--- DATA RECORDS ---
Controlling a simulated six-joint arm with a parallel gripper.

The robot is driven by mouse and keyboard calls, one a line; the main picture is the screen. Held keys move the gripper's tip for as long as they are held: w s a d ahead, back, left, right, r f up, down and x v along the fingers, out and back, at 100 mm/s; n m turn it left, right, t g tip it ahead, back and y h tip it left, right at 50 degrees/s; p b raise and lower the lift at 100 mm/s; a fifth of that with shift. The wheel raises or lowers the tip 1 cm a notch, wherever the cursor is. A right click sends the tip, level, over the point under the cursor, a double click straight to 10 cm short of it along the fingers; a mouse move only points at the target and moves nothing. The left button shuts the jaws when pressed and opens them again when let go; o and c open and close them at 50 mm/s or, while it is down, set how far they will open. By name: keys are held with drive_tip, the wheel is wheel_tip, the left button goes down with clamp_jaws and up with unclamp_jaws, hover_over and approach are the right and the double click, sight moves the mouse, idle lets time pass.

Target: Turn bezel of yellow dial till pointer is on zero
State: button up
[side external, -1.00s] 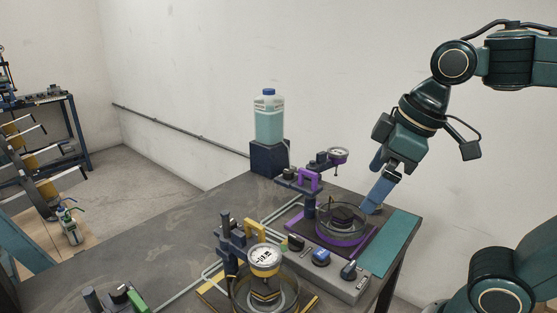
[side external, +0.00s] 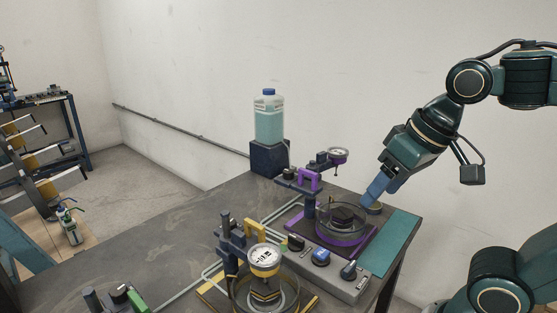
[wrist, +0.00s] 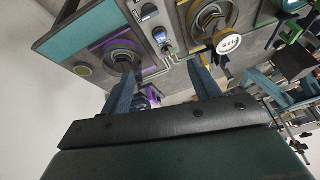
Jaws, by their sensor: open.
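The yellow dial (side external: 265,260) has a white face in a yellow rim and sits on the yellow gauge stand (side external: 229,245) at the front of the bench. It also shows in the wrist view (wrist: 228,42), right of my fingers. Its pointer is too small to read in either view. My gripper (side external: 373,199) is over the far right of the bench, beside the purple station and well away from the yellow dial. In the wrist view my gripper (wrist: 160,66) has its two blue fingers apart with nothing held between them.
A control box (side external: 321,257) with knobs lies between the stations. A jug (side external: 269,118) stands at the back. The bench's left part is mostly clear.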

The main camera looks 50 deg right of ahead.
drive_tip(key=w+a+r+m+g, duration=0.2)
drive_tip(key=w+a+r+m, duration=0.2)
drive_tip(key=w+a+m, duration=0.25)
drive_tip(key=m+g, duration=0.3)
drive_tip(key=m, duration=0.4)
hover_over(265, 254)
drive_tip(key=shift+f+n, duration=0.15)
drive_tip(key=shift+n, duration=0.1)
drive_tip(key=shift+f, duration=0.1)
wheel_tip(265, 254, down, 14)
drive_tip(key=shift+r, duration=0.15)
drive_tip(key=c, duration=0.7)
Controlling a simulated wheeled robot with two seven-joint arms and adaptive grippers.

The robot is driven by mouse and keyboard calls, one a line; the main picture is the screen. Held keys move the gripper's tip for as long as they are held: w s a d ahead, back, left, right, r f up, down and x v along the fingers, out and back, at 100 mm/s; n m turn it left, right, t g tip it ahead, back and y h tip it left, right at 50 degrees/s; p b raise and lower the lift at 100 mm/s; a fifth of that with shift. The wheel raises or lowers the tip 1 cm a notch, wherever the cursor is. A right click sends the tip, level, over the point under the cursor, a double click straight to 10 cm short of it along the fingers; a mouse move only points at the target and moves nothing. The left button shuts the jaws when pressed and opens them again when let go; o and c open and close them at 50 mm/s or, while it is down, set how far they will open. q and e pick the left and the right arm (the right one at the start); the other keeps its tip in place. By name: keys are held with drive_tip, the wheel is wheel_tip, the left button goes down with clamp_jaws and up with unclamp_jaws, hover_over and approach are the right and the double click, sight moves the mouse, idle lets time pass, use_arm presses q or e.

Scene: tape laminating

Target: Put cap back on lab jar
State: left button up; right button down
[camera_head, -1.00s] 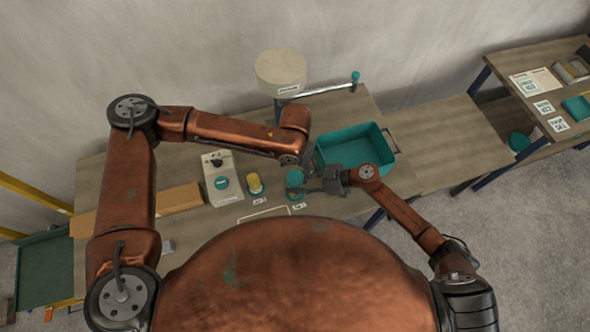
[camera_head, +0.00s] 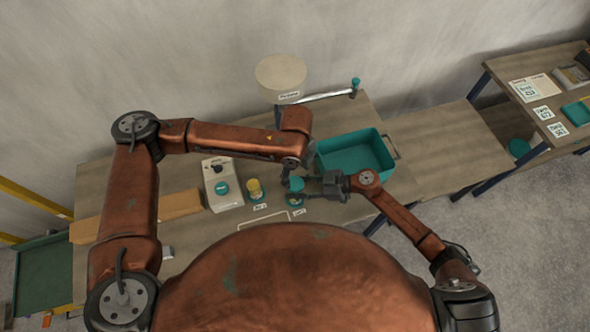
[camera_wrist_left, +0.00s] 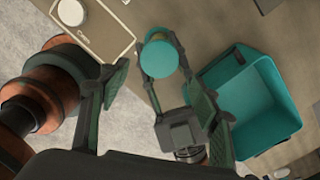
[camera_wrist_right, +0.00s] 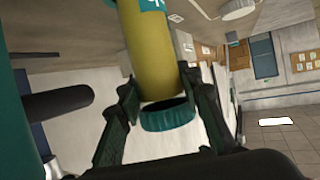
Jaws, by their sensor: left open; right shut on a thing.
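The lab jar (camera_head: 255,190) has a yellow body and stands on the table next to a white device. My right gripper (camera_head: 303,186) is shut on the round teal cap (camera_head: 296,184), held above the table right of the jar. The cap also shows in the left wrist view (camera_wrist_left: 160,57). In the right wrist view the ridged cap (camera_wrist_right: 167,115) sits between the fingers, with the yellow jar (camera_wrist_right: 145,50) behind it. My left gripper (camera_wrist_left: 160,90) is open and empty, its fingers apart; in the head view its fingers are mostly hidden near the cap.
The white device (camera_head: 222,185) with a teal button is left of the jar. A long cardboard box (camera_head: 170,208) lies at the left.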

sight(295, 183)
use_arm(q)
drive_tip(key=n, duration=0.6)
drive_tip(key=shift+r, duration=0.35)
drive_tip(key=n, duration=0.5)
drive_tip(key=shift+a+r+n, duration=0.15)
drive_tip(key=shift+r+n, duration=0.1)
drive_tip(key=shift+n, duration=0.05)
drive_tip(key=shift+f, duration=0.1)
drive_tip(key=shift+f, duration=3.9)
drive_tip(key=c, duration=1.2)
---
- **WHAT YOU NEED TO DO**: Which lines of the data above contain "Controlling"? Copy each one.

- **FULL OUTPUT**:
Controlling a simulated six-joint arm with a parallel gripper.
Controlling a simulated wheeled robot with two seven-joint arms and adaptive grippers.

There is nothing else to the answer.